Data provided:
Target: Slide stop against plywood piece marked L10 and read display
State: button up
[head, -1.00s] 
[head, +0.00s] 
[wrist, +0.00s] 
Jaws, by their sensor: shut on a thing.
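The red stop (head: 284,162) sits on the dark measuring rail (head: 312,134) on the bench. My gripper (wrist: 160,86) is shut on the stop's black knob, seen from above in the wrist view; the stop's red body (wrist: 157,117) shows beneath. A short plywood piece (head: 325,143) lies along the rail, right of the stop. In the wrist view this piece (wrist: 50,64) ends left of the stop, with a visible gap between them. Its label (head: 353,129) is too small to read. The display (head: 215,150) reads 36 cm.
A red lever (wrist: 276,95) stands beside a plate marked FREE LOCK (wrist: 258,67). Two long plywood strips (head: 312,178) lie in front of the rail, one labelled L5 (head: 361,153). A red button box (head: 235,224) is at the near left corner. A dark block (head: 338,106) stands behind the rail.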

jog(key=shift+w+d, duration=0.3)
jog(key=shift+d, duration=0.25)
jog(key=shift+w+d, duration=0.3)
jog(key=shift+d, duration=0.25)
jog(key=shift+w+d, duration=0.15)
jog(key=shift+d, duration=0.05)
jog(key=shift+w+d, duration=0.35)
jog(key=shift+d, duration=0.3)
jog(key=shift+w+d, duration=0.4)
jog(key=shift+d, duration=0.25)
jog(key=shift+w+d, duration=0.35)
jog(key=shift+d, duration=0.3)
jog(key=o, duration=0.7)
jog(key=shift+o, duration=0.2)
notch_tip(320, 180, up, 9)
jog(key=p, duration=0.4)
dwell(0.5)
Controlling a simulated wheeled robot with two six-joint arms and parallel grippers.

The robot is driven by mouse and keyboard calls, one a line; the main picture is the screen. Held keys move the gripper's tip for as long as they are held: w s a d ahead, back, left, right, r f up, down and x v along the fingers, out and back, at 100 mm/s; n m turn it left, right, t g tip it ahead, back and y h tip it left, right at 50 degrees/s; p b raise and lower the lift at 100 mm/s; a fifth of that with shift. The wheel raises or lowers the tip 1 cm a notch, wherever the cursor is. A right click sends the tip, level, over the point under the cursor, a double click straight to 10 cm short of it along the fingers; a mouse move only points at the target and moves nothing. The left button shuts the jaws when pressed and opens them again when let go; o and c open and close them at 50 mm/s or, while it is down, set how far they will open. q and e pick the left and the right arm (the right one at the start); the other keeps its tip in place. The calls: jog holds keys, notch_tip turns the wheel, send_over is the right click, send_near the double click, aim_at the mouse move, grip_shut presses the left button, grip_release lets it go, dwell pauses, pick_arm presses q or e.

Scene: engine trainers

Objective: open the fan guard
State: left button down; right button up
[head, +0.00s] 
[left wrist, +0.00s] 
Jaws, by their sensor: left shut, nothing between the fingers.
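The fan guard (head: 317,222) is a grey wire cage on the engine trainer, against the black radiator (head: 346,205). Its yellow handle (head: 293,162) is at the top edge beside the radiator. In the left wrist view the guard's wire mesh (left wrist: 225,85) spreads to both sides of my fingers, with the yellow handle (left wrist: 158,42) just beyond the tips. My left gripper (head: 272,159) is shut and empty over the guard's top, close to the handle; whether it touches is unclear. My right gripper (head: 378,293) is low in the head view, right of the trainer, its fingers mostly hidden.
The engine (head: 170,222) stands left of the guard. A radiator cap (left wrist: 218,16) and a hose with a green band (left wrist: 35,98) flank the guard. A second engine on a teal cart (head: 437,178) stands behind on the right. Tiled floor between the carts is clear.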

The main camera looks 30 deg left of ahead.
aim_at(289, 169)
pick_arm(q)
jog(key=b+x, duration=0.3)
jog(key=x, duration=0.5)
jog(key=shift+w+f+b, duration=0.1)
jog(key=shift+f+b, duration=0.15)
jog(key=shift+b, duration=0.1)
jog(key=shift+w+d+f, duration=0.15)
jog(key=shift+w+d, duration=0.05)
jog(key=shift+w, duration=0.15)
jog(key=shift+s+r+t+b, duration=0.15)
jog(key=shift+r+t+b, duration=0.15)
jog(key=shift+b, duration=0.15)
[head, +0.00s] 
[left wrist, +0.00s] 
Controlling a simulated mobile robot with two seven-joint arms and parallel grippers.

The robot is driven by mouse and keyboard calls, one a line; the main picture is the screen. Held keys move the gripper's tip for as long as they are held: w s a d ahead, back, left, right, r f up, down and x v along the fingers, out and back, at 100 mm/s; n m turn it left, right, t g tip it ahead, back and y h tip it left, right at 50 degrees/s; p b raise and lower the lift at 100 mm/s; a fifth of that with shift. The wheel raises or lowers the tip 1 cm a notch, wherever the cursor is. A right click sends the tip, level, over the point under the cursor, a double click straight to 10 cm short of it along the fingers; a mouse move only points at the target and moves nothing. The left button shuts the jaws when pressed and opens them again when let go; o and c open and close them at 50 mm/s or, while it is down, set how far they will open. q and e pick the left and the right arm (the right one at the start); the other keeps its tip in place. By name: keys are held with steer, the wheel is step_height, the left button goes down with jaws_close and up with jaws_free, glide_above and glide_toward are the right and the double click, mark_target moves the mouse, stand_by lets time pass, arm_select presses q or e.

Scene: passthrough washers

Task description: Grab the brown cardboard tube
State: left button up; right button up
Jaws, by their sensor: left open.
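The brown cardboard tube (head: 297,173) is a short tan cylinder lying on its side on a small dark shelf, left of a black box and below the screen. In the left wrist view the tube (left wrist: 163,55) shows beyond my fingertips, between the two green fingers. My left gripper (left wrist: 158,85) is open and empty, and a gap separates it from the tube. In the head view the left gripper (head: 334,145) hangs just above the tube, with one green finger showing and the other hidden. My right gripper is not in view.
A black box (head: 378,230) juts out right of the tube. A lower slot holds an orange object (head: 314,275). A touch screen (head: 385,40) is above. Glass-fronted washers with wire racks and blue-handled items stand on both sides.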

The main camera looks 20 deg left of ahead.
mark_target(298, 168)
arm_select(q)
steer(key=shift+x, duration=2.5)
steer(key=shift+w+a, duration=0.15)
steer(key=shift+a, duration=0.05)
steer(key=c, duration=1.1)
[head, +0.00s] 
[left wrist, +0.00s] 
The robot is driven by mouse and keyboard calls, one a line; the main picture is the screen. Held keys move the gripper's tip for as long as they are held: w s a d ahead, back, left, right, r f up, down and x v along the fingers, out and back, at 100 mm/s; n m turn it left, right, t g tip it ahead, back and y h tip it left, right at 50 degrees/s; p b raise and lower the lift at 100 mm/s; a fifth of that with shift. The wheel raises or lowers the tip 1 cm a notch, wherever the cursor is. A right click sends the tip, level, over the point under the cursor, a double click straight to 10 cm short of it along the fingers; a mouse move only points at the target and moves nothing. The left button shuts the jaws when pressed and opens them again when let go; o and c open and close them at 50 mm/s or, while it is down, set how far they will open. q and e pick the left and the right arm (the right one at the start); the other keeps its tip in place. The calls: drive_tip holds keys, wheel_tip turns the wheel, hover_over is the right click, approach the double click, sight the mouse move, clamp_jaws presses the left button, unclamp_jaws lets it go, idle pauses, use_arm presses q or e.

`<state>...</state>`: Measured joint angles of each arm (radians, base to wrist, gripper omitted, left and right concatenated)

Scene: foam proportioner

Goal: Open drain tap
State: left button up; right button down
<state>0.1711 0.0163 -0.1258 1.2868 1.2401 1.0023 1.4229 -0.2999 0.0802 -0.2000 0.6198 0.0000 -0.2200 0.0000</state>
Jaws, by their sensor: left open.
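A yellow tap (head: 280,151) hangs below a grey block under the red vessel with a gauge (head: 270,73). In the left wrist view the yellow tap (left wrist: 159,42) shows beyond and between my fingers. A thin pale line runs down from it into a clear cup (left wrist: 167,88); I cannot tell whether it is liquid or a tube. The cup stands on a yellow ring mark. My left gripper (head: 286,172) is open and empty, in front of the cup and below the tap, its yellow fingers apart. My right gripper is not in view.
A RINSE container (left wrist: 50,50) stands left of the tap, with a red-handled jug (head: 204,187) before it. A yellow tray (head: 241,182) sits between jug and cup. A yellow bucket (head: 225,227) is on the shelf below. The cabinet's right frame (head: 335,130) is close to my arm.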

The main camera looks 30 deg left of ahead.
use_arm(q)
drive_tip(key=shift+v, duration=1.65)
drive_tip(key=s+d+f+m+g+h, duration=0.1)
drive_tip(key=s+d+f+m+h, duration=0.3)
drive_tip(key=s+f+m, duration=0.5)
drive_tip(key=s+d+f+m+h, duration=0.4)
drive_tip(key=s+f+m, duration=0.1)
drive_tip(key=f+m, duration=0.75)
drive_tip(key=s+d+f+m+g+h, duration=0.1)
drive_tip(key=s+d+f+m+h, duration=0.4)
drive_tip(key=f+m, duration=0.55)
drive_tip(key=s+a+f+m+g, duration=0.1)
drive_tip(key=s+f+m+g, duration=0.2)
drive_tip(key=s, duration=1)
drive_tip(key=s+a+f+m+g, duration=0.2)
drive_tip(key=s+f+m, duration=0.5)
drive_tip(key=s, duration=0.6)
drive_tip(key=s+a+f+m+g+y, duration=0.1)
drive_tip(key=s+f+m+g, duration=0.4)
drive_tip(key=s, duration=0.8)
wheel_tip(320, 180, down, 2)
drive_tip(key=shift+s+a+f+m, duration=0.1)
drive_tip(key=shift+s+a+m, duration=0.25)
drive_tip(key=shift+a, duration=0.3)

Task details: Write out the listing's lines exactly, from its first line through the line that contains "[wrist, +0.00s]", and stop there.

Response to this exercise:
Target: Slide stop against plywood piece marked L10 and read display
State: button up
[head, -1.00s] 
[head, +0.00s] 
[wrist, +0.00s] 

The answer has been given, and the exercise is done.